Tapi bahkan untuk yang petunjuknya jelas pun seperti warna merah untuk menampung sampah kategori B3 (mengandung racun dan berbahaya) ternyata banyak juga yang diisi daun-daun kering yang berjatuhan hasil bersih-bersih petugas kebersihan, itu kalau kebetulan di sepanjang trotoar ada tumbuh pohon-pohon yang memang sengaja ditanam di atas trotoar.

Awal hingga pertengahan April 2015 ini seorang sahabat kembali berkunjung ke Tokyo.
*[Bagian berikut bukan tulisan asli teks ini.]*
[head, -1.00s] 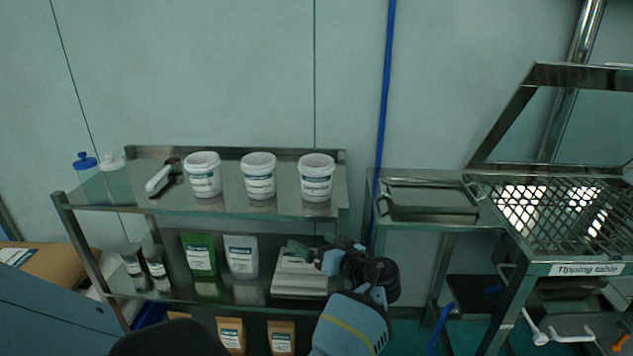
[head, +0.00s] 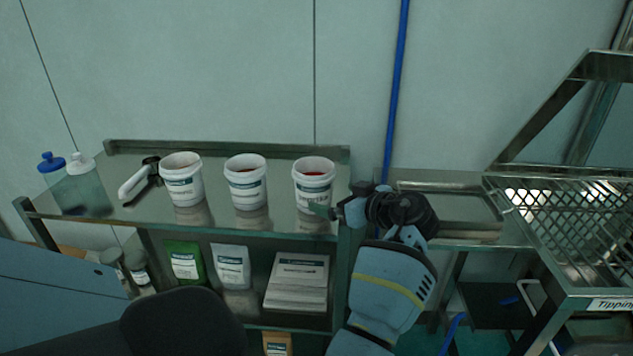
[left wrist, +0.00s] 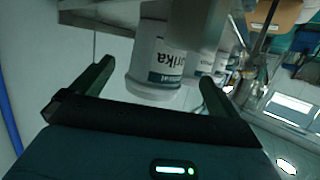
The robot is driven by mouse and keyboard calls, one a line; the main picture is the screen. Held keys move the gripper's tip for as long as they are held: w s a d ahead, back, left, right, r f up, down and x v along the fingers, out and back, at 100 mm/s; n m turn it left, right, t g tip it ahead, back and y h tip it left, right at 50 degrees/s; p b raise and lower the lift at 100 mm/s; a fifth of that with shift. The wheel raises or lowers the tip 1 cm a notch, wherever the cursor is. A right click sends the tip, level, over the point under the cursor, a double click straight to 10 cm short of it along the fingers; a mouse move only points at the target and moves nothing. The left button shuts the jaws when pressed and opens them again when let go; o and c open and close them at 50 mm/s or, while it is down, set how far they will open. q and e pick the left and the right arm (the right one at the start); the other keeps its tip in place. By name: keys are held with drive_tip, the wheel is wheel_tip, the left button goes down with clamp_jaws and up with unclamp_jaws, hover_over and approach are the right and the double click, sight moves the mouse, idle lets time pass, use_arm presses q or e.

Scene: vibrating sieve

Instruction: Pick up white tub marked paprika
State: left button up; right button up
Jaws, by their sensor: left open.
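The white tub marked paprika (head: 313,190) is the rightmost of three white tubs on the upper steel shelf. It stands upright, open, with red contents. In the left wrist view the tub (left wrist: 158,62) appears upside down, its label partly readable as "rika". My left gripper (head: 338,203) is open at the tub's lower right side in the head view. In the left wrist view the open fingers (left wrist: 156,74) show on either side of the tub; I cannot tell whether they touch it. My right gripper is not in view.
Two similar tubs, the middle one (head: 247,183) and the left one (head: 183,182), stand on the same shelf. A scoop-like white-handled tool (head: 138,182) and squeeze bottles (head: 84,180) are further left. A raised lip (head: 225,149) runs along the back. A metal tray (head: 450,210) lies to the right.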

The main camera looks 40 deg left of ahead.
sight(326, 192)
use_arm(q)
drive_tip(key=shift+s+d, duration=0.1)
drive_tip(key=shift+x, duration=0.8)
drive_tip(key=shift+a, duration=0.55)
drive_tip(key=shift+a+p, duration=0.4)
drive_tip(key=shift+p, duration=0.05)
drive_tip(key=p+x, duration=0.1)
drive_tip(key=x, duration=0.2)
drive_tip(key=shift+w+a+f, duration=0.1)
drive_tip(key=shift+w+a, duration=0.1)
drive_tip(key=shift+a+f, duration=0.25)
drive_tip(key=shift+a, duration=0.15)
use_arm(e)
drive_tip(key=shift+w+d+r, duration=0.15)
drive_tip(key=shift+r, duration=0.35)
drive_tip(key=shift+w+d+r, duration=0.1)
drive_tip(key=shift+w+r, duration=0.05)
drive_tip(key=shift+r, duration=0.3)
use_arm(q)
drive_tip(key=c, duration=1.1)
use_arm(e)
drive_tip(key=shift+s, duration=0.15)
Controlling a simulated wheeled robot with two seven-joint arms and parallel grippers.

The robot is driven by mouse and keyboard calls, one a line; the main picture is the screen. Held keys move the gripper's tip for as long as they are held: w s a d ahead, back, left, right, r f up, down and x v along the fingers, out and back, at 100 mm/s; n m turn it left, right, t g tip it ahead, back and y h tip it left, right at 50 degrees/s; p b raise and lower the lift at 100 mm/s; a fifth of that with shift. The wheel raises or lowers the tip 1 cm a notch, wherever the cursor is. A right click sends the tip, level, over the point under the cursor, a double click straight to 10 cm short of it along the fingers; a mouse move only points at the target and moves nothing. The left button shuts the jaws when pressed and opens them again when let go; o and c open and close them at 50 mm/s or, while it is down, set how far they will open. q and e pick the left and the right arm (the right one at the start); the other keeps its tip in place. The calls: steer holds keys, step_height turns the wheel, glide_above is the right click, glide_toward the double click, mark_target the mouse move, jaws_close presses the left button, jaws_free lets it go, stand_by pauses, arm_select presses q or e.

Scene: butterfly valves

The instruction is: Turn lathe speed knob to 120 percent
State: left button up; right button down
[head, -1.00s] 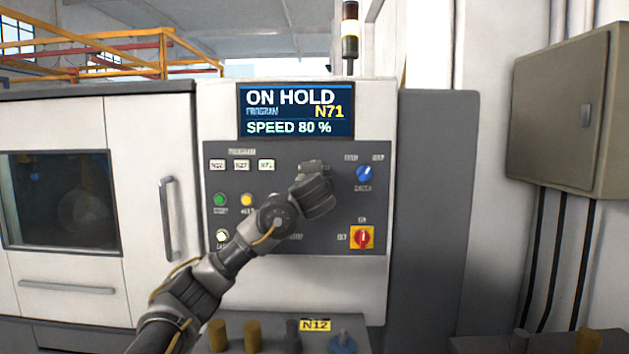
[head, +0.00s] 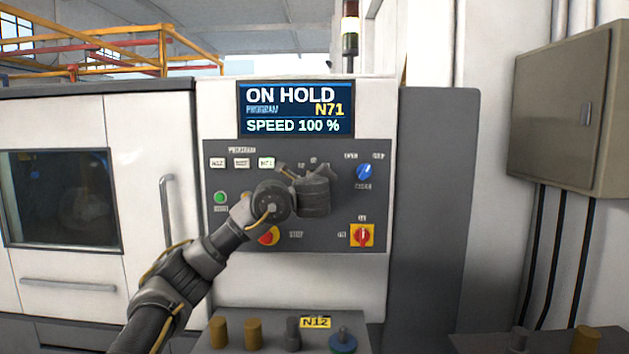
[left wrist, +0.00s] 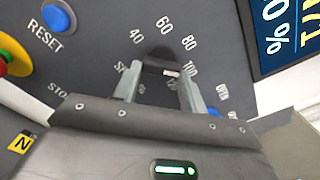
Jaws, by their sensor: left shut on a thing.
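The speed knob (left wrist: 160,54) is dark and sits inside a dial marked 40, 60, 80 and 100 in the left wrist view. My left gripper (left wrist: 163,82) is shut on it, with one finger on each side. In the head view my left gripper (head: 296,172) is at the upper middle of the grey control panel (head: 225,242) and hides the knob. The display (head: 296,110) above reads ON HOLD, program N71, SPEED 100 %. My right gripper is not in view.
A blue selector (head: 364,172) and a red-and-yellow switch (head: 362,235) are right of my gripper. A green button (head: 219,197) is at left. A blue RESET button (left wrist: 58,17) is near the dial. A ledge with several knobs lies below.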

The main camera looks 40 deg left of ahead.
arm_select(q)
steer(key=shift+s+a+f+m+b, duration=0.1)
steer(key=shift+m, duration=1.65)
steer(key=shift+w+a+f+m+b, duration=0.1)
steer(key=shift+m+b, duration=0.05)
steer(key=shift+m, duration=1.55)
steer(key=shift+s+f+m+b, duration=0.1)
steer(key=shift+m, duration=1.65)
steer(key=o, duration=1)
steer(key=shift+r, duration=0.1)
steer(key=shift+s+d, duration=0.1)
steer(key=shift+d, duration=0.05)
Dari foto-foto yang di-share oleh sahabat ini, saya kembali teringat pengalaman tidak menemukan tempat sampah di sepanjang jalan/trotoar yang saya lalui di Kabukicho. Kabukicho? Ya, justru ingatan saya menjadi jelas karena Kabukicho itu. Ingin tahu Kabukicho itu area seperti apa di Tokyo ? Hmmm…

Memang saya tidak terlalu memperhatikan tentang tempat sampah ini di area lain di Tokyo yang saya sempat lalui dengan jalan kaki waktu itu. Tapi cuma untuk membuang sisa tissue basah untuk membersihkan wajah saja akhirnya saya urungkan (karena tak tampak tempat sampah umum), sampai lupa dan baru ketika kembali ke hotel di saku celana saya ada tissue basah yang sudah kering itu.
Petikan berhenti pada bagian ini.